CHALLENGE
The listing below holds pictures; exclude them. Return exactly the lines from the one with "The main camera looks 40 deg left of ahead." through the one with "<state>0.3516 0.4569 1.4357".

RECORDS SHOWN
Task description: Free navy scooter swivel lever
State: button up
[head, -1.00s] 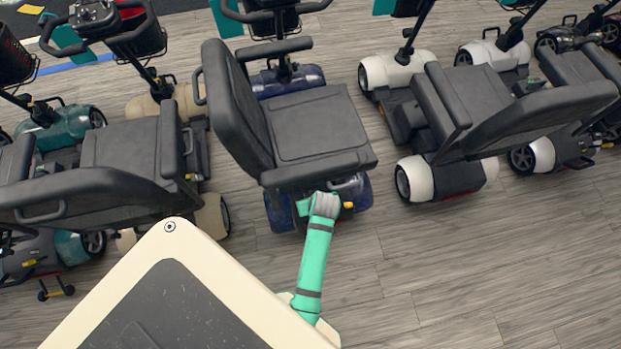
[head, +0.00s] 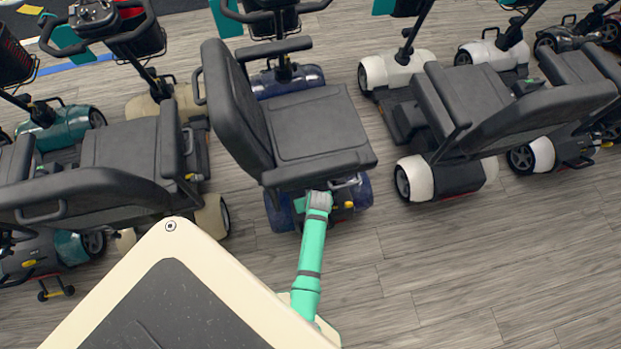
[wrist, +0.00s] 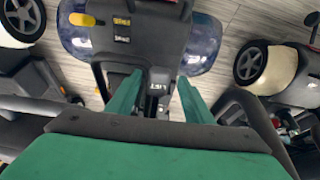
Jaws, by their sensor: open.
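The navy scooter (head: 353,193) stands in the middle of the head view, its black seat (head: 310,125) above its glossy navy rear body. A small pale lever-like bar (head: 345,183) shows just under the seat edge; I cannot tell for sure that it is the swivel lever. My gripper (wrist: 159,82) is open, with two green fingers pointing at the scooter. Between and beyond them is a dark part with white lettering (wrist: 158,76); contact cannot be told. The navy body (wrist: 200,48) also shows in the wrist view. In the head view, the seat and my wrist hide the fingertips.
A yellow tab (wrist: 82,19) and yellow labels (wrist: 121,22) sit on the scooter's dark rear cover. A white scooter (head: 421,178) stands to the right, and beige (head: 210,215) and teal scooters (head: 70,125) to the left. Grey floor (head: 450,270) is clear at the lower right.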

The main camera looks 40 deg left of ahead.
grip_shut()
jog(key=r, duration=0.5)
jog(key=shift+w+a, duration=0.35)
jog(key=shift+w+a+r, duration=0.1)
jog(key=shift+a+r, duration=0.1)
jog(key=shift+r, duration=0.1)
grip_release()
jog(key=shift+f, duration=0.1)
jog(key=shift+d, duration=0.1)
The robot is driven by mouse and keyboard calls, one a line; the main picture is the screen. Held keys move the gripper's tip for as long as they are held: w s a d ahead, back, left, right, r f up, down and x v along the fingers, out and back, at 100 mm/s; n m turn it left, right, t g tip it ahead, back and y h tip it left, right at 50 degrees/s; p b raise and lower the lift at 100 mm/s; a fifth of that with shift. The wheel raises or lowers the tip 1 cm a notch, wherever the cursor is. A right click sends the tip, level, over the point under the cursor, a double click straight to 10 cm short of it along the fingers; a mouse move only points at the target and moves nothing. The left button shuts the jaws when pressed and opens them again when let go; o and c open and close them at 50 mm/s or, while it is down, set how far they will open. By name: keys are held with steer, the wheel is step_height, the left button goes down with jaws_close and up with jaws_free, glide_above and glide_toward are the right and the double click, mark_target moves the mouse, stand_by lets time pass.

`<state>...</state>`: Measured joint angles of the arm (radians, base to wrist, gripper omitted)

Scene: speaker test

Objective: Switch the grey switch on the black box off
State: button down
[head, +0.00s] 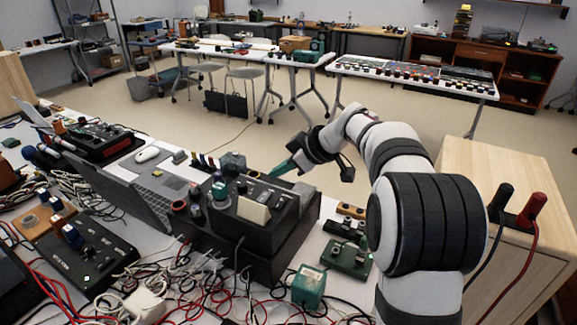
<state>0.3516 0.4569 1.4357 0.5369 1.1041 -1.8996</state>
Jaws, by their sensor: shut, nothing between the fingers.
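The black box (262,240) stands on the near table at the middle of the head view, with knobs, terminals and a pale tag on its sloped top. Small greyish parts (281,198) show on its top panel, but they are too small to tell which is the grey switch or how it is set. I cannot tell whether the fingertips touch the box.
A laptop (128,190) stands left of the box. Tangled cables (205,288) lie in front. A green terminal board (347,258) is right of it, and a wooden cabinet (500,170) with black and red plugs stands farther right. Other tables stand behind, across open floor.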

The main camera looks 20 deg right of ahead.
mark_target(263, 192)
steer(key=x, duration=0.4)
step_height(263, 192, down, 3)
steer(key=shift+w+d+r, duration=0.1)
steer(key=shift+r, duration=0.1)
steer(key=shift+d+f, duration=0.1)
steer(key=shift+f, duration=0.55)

PROBLEM SOLUTION
The main camera looks 40 deg left of ahead.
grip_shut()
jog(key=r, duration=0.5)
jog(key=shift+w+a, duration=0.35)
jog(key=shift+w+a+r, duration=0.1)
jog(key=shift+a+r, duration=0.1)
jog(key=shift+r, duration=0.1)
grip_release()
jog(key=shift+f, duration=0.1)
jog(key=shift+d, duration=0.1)
The robot is driven by mouse and keyboard calls, one a line; the main picture is the screen. Held keys move the gripper's tip for as long as they are held: w s a d ahead, back, left, right, r f up, down and x v along the fingers, out and back, at 100 mm/s; n m turn it left, right, t g tip it ahead, back and y h tip it left, right at 50 degrees/s; p b raise and lower the lift at 100 mm/s; a fifth of that with shift. The wheel raises or lowers the tip 1 cm a notch, wherever the cursor is. A right click sends the tip, level, over the point under the cursor, a double click straight to 10 cm short of it along the fingers; a mouse move only points at the target and moves nothing. The left button shuts the jaws when pressed and opens them again when let go; o and c open and close them at 50 mm/s or, while it is down, set how far they will open. By name: keys are held with steer, the wheel is step_height, the left button goes down with jaws_close and up with jaws_free, glide_above and glide_toward are the right and the double click, mark_target moves the mouse, stand_by lets time pass.

`<state>...</state>`: Measured joint angles of the arm (radians, base to wrist, gripper omitted)

Scene: speaker test

Objective: Switch the grey switch on the black box off
State: button down
[head, +0.00s] 
<state>0.3516 0.4569 1.4357 0.5369 1.1041 -1.8996</state>

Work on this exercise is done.